15 Aug 2023 09:54

Belorusneft mulls buying drilling equipment in China

MINSK. Aug 15 (Interfax) - Belarusian state oil company Belorusneft is considering acquiring oil production equipment for its modernization program from Chinese manufacturers.

"Belorusneft has drawn up a program for the long-term development of the drilling and service divisions that includes considerably replacement and modernization of equipment. This is the main investment block, without which further development and production of the planned amounts of oil is impossible," corporate publication Vestnik Belneftekhima said on its website after a company delegation visited the CIPPE-2023 international oil exhibition in China.

Given the "current global situation, as well as sanctions policy," the company has begun to look for alternatives to western suppliers, who are no longer accessible to Belarusian companies, and one of these alternatives is China, the publication said.

Belorusneft plans to find "high quality manufacturers and reliable partners [in China] for work in the difficult geological conditions of the Pripyat Depression," it said.

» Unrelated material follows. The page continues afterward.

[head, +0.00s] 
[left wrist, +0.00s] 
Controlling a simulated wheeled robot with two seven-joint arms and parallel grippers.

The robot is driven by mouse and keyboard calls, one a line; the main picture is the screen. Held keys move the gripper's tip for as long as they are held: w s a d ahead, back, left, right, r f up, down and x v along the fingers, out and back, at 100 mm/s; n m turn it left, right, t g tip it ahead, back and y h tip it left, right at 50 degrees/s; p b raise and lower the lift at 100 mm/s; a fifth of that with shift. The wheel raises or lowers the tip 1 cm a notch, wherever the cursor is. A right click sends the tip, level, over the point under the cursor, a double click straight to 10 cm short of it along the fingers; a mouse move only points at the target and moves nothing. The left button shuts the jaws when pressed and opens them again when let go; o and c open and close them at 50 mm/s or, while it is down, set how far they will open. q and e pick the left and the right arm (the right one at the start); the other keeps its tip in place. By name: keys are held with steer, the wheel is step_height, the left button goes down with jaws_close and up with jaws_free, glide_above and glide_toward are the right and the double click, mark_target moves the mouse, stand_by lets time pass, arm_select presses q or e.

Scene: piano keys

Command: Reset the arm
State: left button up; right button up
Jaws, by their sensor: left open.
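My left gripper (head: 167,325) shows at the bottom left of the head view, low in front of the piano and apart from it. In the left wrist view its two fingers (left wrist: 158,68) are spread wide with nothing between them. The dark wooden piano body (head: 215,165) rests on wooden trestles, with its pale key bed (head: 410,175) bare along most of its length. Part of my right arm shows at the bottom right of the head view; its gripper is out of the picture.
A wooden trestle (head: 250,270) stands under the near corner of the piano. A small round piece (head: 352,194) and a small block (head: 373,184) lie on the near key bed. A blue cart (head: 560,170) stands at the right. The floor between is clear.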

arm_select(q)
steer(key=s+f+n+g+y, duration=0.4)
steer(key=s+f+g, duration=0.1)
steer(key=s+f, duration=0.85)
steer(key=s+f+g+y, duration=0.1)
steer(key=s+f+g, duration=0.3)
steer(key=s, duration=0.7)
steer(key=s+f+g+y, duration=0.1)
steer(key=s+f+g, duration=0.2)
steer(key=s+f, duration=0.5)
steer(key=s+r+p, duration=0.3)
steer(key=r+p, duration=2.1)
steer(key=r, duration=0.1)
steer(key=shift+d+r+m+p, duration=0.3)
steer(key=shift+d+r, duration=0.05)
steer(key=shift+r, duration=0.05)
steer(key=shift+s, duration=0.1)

"We were foremost interested in heavy duty semi-skid-mounted drilling rigs, mobile drilling rigs for drilling sidetracks and for well workovers, telemetric equipment, including rotary steerable systems. Plus plugging equipment, equipment for fracking and coil tubing. This is all needed to carry out our substantial and promising program to develop hard-to-recover reserves well," Belorusneft head of well technology, Denis Zakruzhny was quoted as saying in the publication.

He said the company will compile a rating of Chinese companies that could become equipment suppliers.

"We also plan to develop an algorithm to control the manufacturing and acceptance of equipment at the production facilities of manufacturers. Our technical specialists, together with their colleagues from [Belorusneft Chinese subsidiary] Shandong BN International Company LLC, plan to go directly to the production facilities and monitor the manufacturing process," Zakruzhny said.

Commercial hydrocarbon production in Belarus began in 1965 and is concentrated in the area of the Pripyat Depression in Gomel and Mogilev regions. More than 142 million tonnes of oil and 16 billion cubic meters of associated gas have been produced since development began. Oil production peaked at 7.96 million tonnes in 1975, after which it began to decline, reaching a low of 1.65 million tonnes in 2013.

Belorusneft plans to increase oil production in Belarus by 2.2% to 1.85 million tonnes in 2023 from 1.81 million tonnes in 2022.

Most of the proven oil reserves in Belarus are hard-to-recover reserves. Most output comes from the largest fields: Rechitskoye, Ostashkovichskoye, Vishanskoye and Yuzhno-Ostashkovichskoye.

A total of 93 oil and gas condensate fields have been discovered in Belarus and 60 oil fields are being developed. Wells total more than 1,000, of which 826 are in operation.

Belorusneft includes over 40 oil production, oilfield services, engineering, design, gas processing and distribution divisions and companies in Belarus, Russia, Venezuela and Ecuador.